The current Bankruptcy Code also seeks to encourage greater use of Chapter 13, the mode of relief allowing for the readjustment of the debts of individuals with regular income (the old “wage-earner” chapter expanded - chapter XIII). Congress had hoped that creditors would receive greater dividends under a Chapter 13 plan than they would under a chapter 7 liquidation. Congress also hoped that debtors would emerge with better credit. In so doing, Congress rejected any form of compulsory Chapter 13, but offered lieu certain enticements to the chapter 13 debtor (the old carrot on the stick approach that resulted in the first discharge in 4 & 5 Anne, c. 4, sec. VIII (1705)) such as: (1) the “super discharge” of some debts that would not be dischargeable in under chapter 7; and (2) the protection of co-debtors from joint creditors. Subsequent amendments have made Chapter 13 less favorable to debtors by weakening the discharge and requiring compliance with a “disposable income” test as a prerequisite to plan confirmation. Moreover, Bankruptcy Courts may dismiss a Chapter 7 case where it is determined that the granting Chapter 7 relief would be a "substantial abuse" of the liquidation process, thereby leaving the debtor with the choice of dismissal or chapter 13.

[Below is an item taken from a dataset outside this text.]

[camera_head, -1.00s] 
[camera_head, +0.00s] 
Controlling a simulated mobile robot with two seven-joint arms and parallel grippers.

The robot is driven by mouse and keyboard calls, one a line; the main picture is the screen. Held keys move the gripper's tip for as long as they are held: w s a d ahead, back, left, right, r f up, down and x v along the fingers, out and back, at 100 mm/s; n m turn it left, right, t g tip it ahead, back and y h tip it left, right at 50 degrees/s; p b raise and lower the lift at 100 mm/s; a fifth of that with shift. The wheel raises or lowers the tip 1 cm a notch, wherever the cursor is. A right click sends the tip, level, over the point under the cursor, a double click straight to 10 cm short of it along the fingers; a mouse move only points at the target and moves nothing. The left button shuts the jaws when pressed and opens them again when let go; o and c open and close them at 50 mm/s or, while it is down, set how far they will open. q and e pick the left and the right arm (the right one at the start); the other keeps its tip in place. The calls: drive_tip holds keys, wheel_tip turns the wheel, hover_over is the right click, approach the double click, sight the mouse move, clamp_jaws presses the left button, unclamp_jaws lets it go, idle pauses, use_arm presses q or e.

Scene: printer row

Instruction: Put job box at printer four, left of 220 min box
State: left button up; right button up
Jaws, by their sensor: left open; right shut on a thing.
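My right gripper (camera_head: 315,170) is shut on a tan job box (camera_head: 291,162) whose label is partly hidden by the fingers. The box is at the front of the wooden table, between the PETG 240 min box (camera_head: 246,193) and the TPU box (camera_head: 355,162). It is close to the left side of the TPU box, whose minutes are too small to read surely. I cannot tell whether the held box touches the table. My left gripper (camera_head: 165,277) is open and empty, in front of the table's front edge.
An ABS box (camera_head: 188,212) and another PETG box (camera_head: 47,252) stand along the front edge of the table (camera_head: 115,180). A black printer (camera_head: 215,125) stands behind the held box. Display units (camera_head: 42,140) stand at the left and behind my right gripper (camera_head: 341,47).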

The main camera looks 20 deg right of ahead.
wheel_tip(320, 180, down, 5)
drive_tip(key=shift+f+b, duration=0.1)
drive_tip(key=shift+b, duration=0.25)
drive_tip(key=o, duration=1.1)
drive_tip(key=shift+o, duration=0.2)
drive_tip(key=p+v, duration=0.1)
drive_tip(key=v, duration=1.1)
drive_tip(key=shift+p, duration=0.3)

Thus is the terse and convoluted history of American Bankruptcy Law. While it might not be the most glamorous of tales to tell, it was critical to the development of trade and commerce in the western world. “The power of establishing uniform laws of bankruptcy is so intimately connected with the regulation of commerce, and will prevent so many frauds, where the parties or their property may lie, or be removed into different states, that the expediency of it seems not likely to be drawn in question.” Madison, James, The Federalist No. 42, The Powers Conferred by the Constitution Further Considered (Tuesday, January 22, 1788).\

As you can see, bankruptcy has been around as long as civilized society and commerce.  You should not feel embarrassed, ashamed or defeated in filing bankruptcy, as millions of people seek debt relief each year and have been doing so for centuries.